Task: Look below for the line containing "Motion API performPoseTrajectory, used"; from there through the line containing "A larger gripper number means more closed", both lines included, please set down each line exactly and nothing else.

Material provided:

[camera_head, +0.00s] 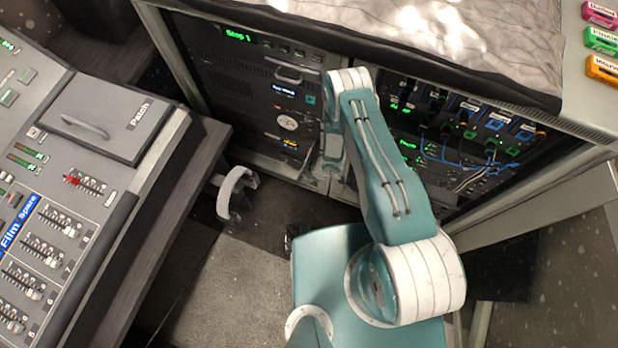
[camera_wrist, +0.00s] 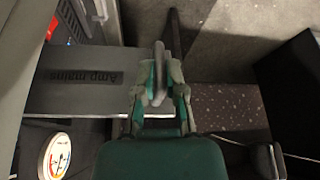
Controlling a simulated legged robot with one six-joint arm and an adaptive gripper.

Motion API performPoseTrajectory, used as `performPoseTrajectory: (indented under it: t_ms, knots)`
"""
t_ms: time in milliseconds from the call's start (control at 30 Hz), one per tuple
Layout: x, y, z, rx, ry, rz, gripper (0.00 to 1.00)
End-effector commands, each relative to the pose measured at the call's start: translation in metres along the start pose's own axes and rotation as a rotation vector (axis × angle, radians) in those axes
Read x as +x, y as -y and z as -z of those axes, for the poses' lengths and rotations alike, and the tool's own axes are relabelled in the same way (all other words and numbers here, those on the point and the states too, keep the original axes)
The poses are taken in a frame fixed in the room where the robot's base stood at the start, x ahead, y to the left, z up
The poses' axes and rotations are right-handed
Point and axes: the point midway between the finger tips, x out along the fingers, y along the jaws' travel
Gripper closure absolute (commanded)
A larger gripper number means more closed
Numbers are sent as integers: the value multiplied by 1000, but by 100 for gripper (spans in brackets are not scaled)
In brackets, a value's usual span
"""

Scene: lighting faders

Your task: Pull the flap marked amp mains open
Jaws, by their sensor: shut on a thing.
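The grey flap (camera_wrist: 62,98) lies at the left of the wrist view, with "Amp mains" printed on it in dark letters, upside down in this view. My gripper (camera_wrist: 159,78) is at the flap's right end, its fingers shut on a pale upright handle (camera_wrist: 159,62). Red and blue parts show beyond the flap's upper left edge. How far the flap stands open I cannot tell. In the head view my arm reaches down to the front of the equipment rack (camera_head: 252,160), and it hides most of the gripper and flap.
A mixing desk (camera_head: 160,172) with a shut flap marked Patch (camera_head: 105,118) stands at the left. A white curved object (camera_head: 234,190) is at the desk's edge. Cables and sockets (camera_head: 470,135) fill the rack's right bay. Open floor (camera_head: 235,285) lies between desk and rack.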

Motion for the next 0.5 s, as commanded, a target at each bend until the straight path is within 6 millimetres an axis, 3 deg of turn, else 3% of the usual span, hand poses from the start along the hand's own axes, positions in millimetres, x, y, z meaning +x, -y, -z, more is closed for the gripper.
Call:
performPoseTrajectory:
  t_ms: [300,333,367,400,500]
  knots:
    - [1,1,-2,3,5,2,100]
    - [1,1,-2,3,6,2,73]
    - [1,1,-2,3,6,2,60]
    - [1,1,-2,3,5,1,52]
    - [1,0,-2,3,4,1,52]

Reply to the exercise:
Motion API performPoseTrajectory, used as `performPoseTrajectory: (indented under it: t_ms, knots)`
"""
t_ms: time in milliseconds from the call's start (control at 30 Hz), one per tuple
Layout: x, y, z, rx, ry, rz, gripper (0.00 to 1.00)
End-effector commands, each relative to the pose measured at the call's start: translation in metres along the start pose's own axes and rotation as a rotation vector (axis × angle, radians) in those axes
Read x as +x, y as -y and z as -z of those axes, for the poses' lengths and rotations alike, and the tool's own axes are relabelled in the same way (all other words and numbers here, those on the point and the states too, keep the original axes)
The poses are taken in a frame fixed in the room where the robot's base stood at the start, x ahead, y to the left, z up
The poses' axes and rotations are right-handed
Point and axes: the point midway between the finger tips, x out along the fingers, y along the jaws' travel
Gripper closure absolute (commanded)
A larger gripper number means more closed

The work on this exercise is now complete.